Для «кушитского» начала характерна, по Хомякову, особая подчиненность (духовная) природным силам, проявляющаяся либо в примитивных культурных формах единения с этими силами, либо в бесконечной борьбе с ними. Китайский «кушизм» _ это прежде всего «кушизм» второго типа. Уже развитая китайская письменность своей условностью как бы противопоставляет мир культуры всему тому, что не входит в его пределы. Однако, как считает Хомяков, в силу отсутствия в Китае ясного представления о самоценности и независимости духовного начала,б культура и остальной мир понимались там в принципе как однопорядковые величины, различающиеся исключительно по степени организации. Культура рассматривалась как вполне материальная сила, позволяющая культивировать реальность и, не в последнюю очередь, самого человека, его внутренний мир.

Все это Хомяков и характеризует как китайский вариант «безмолвной борьбы кушизма с природой». Причем подобная характеристика включает в себя весьма позитивную общую оценку значения китайского культурного опыта: «Не слава битв, не века дикого геройства окружают колыбель Восточной державы, но слава мирных изобретений, побед над непокорными силами природы и нравственной мысли в беспрестанном приложении к быту государственному»16.

Так как китайская культура, согласно Хомякову, неоднородна (синтетична), то и натурализм «кушитского» типа не исчерпывает ее духовного смысла, что приводит к постановке в китайской истории «великой задачи: основания стройного государства, развивающегося из нравственных начал»17. Задача эта при всем своем величии признается в «Семирамиде» утопической: в китайской культуре идеал государственного могущества (образ материальной силы) подчиняет себе этический идеал. Но такая ситуация не обесценивает культурного значения китайской нравственной философии, и прежде всего конфуцианства, которое Хомяков особо выделяет среди трех «жизненных начал Китайской державы: конфуцианства, буддизма и даосизма»18. Консервативно настроенному русскому философу особенно импонирует традиционализм конфуцианской этики, основоположника которой он ставит в этом отношении «выше всех философов в целом свете»19. Но хотя Хомяков признает роль конфуцианства в качестве главного эквивалента религии в Китае, он одновременно подчеркивает «ограниченность» конфуцианской религиозности и даже говорит об атеистичности учения Конфуция в сравнении с буддизмом20. Такой подход соответствует его общим представлениям о преимущественно натуралистической направленности китайской культуры.

При всей краткости проведенного анализа (за его пределами остались многочисленные конкретные наблюдения А.С.Хомякова: исторического, лингвистического, этнографического характера) достаточно очевидно, что в русле своеобразной религиозной метафизики «Семирамиды» формировался отнюдь не ординарный для своего времени обобщенный образ Китая.

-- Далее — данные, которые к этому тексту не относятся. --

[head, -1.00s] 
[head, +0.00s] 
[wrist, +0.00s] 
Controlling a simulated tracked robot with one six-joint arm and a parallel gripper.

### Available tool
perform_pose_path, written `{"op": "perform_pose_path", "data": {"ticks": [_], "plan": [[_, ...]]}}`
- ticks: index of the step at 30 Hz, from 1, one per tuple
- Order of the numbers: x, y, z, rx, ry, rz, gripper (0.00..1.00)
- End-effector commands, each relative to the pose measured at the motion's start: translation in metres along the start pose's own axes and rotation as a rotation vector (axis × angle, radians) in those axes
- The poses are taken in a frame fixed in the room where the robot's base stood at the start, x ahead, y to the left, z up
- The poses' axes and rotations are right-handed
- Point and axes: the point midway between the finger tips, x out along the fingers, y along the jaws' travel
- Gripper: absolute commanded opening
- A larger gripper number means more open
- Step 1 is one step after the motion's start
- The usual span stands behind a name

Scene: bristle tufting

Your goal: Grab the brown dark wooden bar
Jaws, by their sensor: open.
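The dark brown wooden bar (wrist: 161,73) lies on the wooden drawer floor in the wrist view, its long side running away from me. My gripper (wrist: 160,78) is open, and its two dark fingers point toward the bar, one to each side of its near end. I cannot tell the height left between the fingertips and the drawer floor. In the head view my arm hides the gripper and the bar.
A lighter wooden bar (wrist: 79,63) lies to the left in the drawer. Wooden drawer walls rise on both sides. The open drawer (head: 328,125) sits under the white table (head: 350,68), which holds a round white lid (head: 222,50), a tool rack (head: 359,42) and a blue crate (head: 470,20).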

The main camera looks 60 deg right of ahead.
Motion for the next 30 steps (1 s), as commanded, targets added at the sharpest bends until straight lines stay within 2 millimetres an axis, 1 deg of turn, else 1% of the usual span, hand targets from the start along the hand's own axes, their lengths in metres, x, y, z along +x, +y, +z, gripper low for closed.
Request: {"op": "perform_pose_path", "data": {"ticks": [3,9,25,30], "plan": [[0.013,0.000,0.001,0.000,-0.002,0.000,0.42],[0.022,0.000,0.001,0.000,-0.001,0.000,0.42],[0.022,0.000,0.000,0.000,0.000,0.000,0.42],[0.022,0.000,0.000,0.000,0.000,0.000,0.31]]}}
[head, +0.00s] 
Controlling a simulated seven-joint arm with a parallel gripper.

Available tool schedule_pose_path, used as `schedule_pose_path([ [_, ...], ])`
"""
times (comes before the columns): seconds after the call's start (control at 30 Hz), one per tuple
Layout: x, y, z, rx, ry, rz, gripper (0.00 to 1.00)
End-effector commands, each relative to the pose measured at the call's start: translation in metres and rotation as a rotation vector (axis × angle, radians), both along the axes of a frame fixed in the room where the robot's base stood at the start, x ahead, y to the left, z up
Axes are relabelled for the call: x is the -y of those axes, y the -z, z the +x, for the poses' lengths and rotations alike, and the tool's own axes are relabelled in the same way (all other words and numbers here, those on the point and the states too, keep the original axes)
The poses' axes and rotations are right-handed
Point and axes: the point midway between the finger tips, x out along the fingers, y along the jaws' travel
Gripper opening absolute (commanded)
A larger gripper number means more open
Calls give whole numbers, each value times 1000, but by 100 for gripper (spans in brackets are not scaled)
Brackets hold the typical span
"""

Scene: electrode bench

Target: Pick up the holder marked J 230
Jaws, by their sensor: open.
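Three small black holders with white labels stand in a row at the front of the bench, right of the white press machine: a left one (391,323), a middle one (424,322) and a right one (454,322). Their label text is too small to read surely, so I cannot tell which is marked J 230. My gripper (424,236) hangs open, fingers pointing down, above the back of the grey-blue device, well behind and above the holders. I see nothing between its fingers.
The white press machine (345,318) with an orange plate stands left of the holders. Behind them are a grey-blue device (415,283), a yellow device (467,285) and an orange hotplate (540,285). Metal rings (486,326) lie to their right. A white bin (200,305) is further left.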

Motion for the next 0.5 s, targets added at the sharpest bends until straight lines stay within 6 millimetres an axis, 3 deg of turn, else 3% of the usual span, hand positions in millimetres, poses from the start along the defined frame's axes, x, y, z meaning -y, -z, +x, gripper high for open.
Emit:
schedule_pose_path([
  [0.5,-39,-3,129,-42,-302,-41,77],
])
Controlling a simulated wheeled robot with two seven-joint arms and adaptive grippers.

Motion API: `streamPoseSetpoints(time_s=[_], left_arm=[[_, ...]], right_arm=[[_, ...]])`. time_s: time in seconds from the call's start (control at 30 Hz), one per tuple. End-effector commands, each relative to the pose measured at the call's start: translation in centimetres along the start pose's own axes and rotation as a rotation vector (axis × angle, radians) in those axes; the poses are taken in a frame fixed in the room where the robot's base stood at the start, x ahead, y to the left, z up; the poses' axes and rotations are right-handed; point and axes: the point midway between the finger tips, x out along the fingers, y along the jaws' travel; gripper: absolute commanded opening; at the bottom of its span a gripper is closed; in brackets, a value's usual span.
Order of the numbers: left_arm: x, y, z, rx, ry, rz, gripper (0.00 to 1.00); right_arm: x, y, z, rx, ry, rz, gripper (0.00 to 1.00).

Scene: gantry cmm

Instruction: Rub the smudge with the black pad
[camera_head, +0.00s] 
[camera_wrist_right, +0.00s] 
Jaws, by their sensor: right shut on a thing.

Позиция Хомякова по отношению к Китаю была далеко не апологетической, более того, общепринятое (и в Европе и в России) представление о крайней статичности китайской духовной культуры им в целом разделялось. Имеются в «Семирамиде» и достаточно тривиальные, в духе того времени, оценки. Но важно то, что в истории русской общественной мысли Хомяковым одним из первых была вполне отчетливо осознана и поставлена проблема типологических особенностей дальневосточной культуры. В этом состоит существенное своеобразие его позиции.

Для сравнения отметим, что у Гегеля вывод о «натуралистичности» китайской культуры служил основанием для отвлеченно умозрительных рассуждений о «неисторизме» китайского сознания, об отсутствии в Китае «всего духовного», «моральности», «чувства» и т. п. и даже о «глубокой безнравственности китайцев»21. Для Хомякова же преобладание в Китае натурализма «кушитского» типа означало нечто совершенно иное: во-первых,  «включение» китайской  культурной традиции в общеисторический процесс («кушизм» — явление общечеловеческого порядка), а во-вторых, ориентацию на поиск конкретных, специфических черт китайской философии (духовности), китайской нравственности, общественных форм жизни.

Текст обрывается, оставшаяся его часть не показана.